Other packet processing functions include the update of the TTL value and discarding the packet if the TTL goes to zero. The checksum on the IP packets need also be checked and bad packets are dropped. This processing is done with specialized instructions in the IXP-1200 instruction set and can thus be performed at very high speeds.

After the IP processing, the packet needs to be switched to the output port it is destined for. This is done through a scheduler that is a distributed algorithm implemented as an ASIC on each line card. This turns out to be the bottleneck in the capacity of the entire switch. The many constraints that need to be placed on the scheduler make its implementation very hard and reduce the entire capacity of the switch. Another problem that is observed in our design, with the scheduler is that the distributed nature of the scheduler makes it impossible to make QoS decisions at the input. As we will see later, this is a crucial component of our system and we had to spend considerable amount of time on it.

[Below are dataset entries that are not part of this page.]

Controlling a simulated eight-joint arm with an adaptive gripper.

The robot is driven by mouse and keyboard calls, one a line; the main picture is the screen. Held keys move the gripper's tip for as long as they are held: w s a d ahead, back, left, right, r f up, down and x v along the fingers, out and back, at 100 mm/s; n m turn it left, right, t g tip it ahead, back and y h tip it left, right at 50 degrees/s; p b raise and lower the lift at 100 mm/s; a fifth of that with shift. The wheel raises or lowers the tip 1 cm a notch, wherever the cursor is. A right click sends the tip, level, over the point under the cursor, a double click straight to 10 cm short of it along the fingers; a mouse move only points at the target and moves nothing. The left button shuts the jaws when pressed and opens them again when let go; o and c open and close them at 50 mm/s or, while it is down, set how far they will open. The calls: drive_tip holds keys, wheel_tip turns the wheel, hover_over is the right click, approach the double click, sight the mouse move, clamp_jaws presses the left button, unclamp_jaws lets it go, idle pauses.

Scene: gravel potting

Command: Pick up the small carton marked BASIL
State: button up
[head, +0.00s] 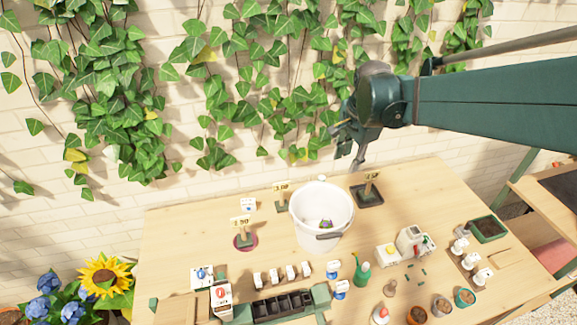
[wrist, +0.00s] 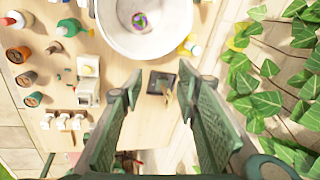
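No lettering reading BASIL is legible, so I cannot tell which carton bears that mark. A small white carton with a blue mark (head: 248,205) stands at the back left of the table. Another blue-marked white carton (head: 202,277) stands at the front left. Beside it is a taller white carton with a red-orange panel (head: 222,300). My gripper (head: 349,148) hangs above the table's back edge, right of the white bucket and well away from these cartons. In the wrist view my gripper (wrist: 158,81) has its two fingers spread, with nothing between them.
A white bucket (head: 309,236) stands mid-table, with a small colourful thing inside. A dark square tray (head: 379,196) with a price sign is right of it. A black cell tray (head: 283,308) is in front. Pots, bottles and a white device (head: 411,241) crowd the right. Ivy covers the wall behind.

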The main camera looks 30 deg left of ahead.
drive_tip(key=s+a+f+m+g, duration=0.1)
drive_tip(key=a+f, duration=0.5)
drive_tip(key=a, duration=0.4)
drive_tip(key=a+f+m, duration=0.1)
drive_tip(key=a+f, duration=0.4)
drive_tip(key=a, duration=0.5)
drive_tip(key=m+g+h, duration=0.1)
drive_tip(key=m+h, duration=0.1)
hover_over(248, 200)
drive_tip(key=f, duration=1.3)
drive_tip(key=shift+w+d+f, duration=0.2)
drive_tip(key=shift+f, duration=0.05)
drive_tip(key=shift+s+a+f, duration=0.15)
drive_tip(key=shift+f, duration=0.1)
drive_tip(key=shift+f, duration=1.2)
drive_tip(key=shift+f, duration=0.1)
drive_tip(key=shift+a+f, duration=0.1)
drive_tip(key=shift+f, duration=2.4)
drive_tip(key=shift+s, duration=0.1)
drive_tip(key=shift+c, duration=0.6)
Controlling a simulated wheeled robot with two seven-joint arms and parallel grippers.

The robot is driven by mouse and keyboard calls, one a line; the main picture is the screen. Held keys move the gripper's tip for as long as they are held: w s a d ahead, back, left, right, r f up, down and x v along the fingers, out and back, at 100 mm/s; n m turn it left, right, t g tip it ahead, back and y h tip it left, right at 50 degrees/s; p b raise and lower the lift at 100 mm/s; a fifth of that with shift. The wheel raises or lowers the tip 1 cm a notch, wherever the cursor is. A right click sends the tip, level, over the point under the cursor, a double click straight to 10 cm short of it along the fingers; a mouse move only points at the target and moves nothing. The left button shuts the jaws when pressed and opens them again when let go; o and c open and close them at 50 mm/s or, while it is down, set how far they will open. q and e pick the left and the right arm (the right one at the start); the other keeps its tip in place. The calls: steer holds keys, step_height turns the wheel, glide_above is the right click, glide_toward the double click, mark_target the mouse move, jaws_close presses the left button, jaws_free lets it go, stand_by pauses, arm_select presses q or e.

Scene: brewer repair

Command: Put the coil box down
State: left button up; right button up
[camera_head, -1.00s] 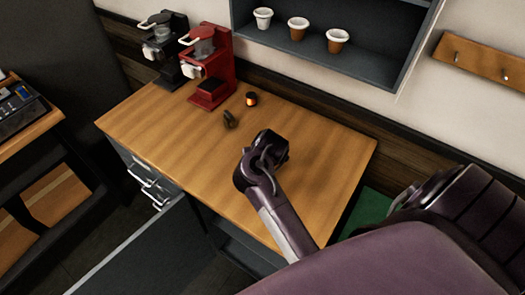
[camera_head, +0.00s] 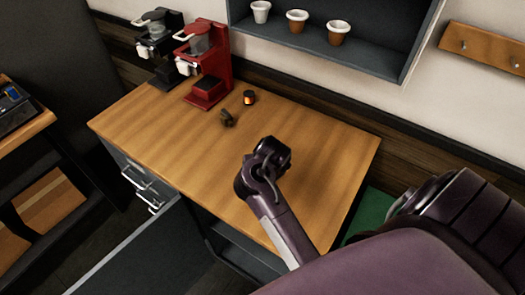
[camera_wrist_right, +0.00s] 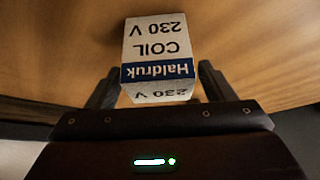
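The coil box (camera_wrist_right: 158,52) is a small white carton with a blue "Haldruk" band and "COIL 230 V" print. In the head view my right wrist (camera_head: 266,165) is over the right half of the wooden table (camera_head: 160,135) and hides the box and fingers. My left gripper is not in view.
A red brewer (camera_head: 207,70) and a black brewer (camera_head: 160,45) stand at the table's back left. A small dark part (camera_head: 227,118) and an orange-and-black cylinder (camera_head: 249,97) lie near the red brewer. The table's front left and right end are clear.

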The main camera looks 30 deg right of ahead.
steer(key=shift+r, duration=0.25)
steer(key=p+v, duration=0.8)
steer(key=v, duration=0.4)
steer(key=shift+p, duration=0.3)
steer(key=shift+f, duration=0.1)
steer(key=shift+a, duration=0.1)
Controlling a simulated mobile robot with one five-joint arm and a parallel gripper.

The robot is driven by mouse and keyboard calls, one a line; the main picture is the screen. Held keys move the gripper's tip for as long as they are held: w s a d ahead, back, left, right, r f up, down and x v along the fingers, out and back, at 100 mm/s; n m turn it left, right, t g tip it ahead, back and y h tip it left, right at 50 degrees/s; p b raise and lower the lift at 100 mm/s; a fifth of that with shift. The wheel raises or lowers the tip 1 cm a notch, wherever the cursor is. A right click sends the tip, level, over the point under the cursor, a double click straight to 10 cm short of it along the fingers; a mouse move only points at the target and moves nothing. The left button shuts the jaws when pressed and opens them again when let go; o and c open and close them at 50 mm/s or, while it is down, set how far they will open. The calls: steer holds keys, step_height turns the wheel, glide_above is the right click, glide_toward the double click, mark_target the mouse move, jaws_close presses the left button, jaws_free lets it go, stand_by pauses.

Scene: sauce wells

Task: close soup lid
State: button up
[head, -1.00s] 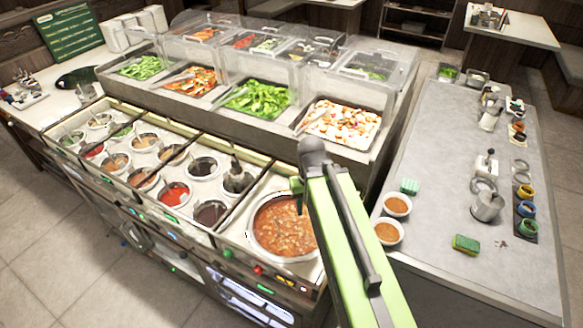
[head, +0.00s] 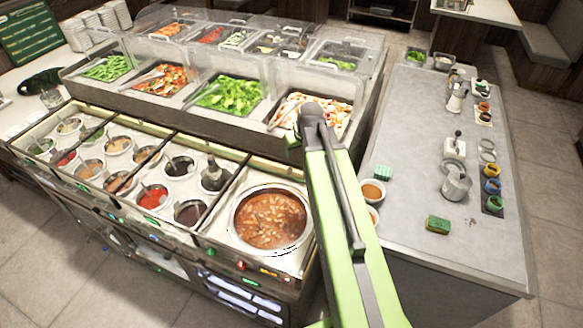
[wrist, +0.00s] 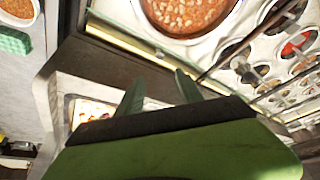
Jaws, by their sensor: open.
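The soup pot (head: 270,218) is a round, steel-rimmed well of reddish-brown soup at the right end of the sauce counter. Its soup surface is uncovered. I cannot make out a separate soup lid in either view. The pot also shows at the top of the wrist view (wrist: 188,12), partly cut off. My gripper (wrist: 158,92) is open, with two green fingers apart and nothing visible between them. In the wrist view it lies below the pot's edge, over the dark gap beside the counter rim. In the head view my green arm hides the gripper.
Several sauce wells (head: 150,197) with ladles lie left of the pot. Food trays under clear covers (head: 225,92) stand behind. A grey side counter (head: 420,160) at right holds soup bowls (head: 372,190), a sponge (head: 438,224) and jugs. Floor is open at left front.

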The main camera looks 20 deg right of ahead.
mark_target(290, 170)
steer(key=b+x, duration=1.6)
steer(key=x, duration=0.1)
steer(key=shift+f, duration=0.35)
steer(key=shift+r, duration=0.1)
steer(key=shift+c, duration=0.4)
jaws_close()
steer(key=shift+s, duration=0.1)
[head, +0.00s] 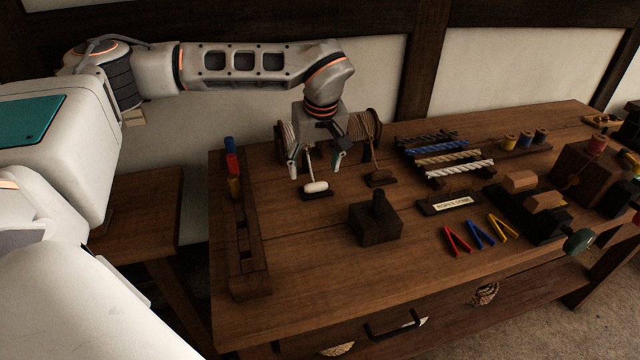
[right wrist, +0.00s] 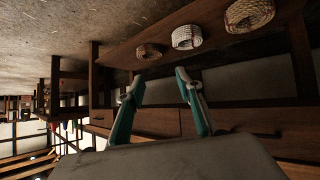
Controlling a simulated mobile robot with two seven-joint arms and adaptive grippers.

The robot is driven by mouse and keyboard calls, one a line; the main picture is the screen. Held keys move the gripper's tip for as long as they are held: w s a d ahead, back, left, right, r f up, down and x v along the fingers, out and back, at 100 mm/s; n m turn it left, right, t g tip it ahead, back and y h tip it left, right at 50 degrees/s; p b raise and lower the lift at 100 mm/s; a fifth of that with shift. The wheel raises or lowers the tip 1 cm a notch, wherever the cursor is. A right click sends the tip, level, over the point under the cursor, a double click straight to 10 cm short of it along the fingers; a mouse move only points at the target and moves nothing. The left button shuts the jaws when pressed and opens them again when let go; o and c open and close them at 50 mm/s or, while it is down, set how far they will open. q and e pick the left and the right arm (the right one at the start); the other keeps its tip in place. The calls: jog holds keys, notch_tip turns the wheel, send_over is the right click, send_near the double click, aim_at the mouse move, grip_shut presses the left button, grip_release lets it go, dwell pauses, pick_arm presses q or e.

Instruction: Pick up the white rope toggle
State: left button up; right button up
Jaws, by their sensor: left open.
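The white rope toggle (head: 316,187) is a small rounded bar lying on a dark block on the bench, near the back left. A thin cord runs up from it toward a rope reel (head: 285,139) behind. My left gripper (head: 316,166) comes down from above, open, its fingers spread either side of the cord, apparently just above and behind the toggle. Whether they touch anything is hard to tell. My right gripper (right wrist: 159,77) shows in the right wrist view, open and empty, away from the toggle. The toggle is not visible in that view.
A second reel (head: 364,128) with a brown toggle (head: 379,177) stands just right. A dark block with a peg (head: 376,222) is in front. A wooden rack (head: 247,245) lines the left edge. Rope samples (head: 448,157) and coloured clips (head: 480,234) lie farther right. Bare wood (head: 310,265) lies in front.

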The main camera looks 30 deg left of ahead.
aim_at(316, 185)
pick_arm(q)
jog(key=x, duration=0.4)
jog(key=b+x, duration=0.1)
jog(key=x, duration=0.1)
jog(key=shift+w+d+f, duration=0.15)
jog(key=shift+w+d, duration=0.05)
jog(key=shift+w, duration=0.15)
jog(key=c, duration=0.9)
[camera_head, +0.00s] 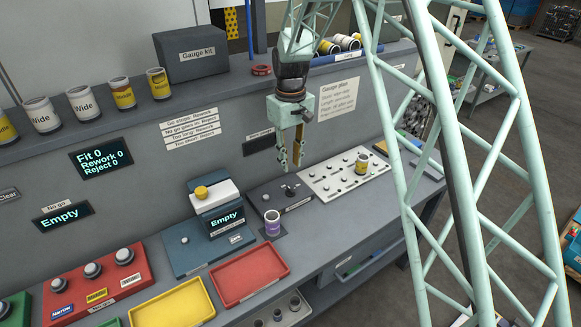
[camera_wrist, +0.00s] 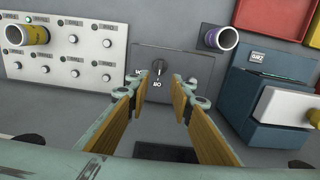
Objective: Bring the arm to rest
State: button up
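My gripper (camera_head: 291,158) hangs in the air over the bench, its fingers pointing down. In the wrist view the gripper (camera_wrist: 164,92) has its two yellow-padded fingers apart with nothing between them. A yellow-and-white cylinder (camera_head: 362,163) stands on the white peg panel (camera_head: 328,186).
A blue device with an "Empty" display (camera_head: 226,218) stands left of the purple cylinder. Red (camera_head: 249,274) and yellow (camera_head: 173,304) trays lie at the front. Several labelled cylinders (camera_head: 83,99) and a gauge kit box (camera_head: 190,55) stand on the back shelf. Pale lattice struts cross the right side.

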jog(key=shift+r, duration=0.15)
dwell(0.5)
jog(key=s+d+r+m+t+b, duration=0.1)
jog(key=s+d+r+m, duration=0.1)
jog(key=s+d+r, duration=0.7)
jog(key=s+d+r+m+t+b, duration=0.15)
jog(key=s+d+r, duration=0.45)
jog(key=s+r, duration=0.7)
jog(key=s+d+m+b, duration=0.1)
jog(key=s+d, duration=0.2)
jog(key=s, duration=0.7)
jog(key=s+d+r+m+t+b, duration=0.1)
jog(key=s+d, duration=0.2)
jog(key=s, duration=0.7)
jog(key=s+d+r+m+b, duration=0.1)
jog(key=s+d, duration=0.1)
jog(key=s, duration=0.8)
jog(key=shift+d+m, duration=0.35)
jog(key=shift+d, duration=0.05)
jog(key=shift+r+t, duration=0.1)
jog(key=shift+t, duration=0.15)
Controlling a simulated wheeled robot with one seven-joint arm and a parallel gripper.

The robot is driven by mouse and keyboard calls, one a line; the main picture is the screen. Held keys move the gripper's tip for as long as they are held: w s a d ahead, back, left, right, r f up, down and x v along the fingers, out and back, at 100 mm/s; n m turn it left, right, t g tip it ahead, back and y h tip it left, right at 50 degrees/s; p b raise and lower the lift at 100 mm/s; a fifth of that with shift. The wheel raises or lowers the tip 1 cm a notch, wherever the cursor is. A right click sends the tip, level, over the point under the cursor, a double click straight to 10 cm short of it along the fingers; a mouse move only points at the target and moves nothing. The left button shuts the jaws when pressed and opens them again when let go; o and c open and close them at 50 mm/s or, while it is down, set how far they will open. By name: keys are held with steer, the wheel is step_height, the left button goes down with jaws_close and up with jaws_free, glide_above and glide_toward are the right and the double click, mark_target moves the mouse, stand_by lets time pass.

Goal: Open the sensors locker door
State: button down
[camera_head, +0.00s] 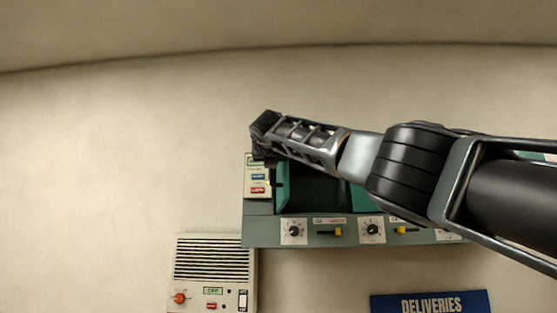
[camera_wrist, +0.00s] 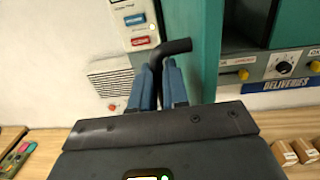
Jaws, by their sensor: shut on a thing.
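The locker is a grey-green wall cabinet (camera_head: 262,230) with dials and yellow switches along its lower front. A teal door panel (camera_wrist: 190,35) stands in the wrist view, seen at a steep angle; it also shows as a narrow teal strip in the head view (camera_head: 282,188). A dark opening (camera_head: 312,188) shows to its right, so the door appears swung out; how far is unclear. My gripper (camera_wrist: 157,88) has its blue fingers shut on a black bent handle (camera_wrist: 172,48) beside the door. In the head view my arm hides much of the cabinet and the gripper.
A pale panel with blue and red labels (camera_head: 257,178) sits at the cabinet's left. A grilled wall unit (camera_head: 212,258) hangs below left, and a blue DELIVERIES sign (camera_head: 430,304) below right. Small boxes (camera_wrist: 296,150) lie on a wooden surface (camera_wrist: 45,150). The wall left is bare.

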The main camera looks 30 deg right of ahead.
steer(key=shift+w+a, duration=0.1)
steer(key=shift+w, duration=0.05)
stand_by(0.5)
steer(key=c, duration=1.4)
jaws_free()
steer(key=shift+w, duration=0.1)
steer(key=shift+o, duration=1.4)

However, in the end we have a solution that meets all our goals and is realistic as well.

# C. Other details

There are some other very important details that we have not addressed in this project. These include the control processor support and the routing protocol support that is to be provided in any successful IP router. The switching fabric has buffers that are usually managed as FIFO. However, there have been results to show that a FIFO discipline is not really fair. We have looked at the implementation of Random Early Drop (RED) [11] for the buffers, but have not evaluated this discipline any further. We believe that such a discipline is necessary for ISIS.

We also realize that routing table look up has traditionally been a barrier to high speed routing. Thus it would make sense to have a scheme based on Multi-protocol Label Switching (MPLS) as such a scheme can be implemented in hardware at a very high speed.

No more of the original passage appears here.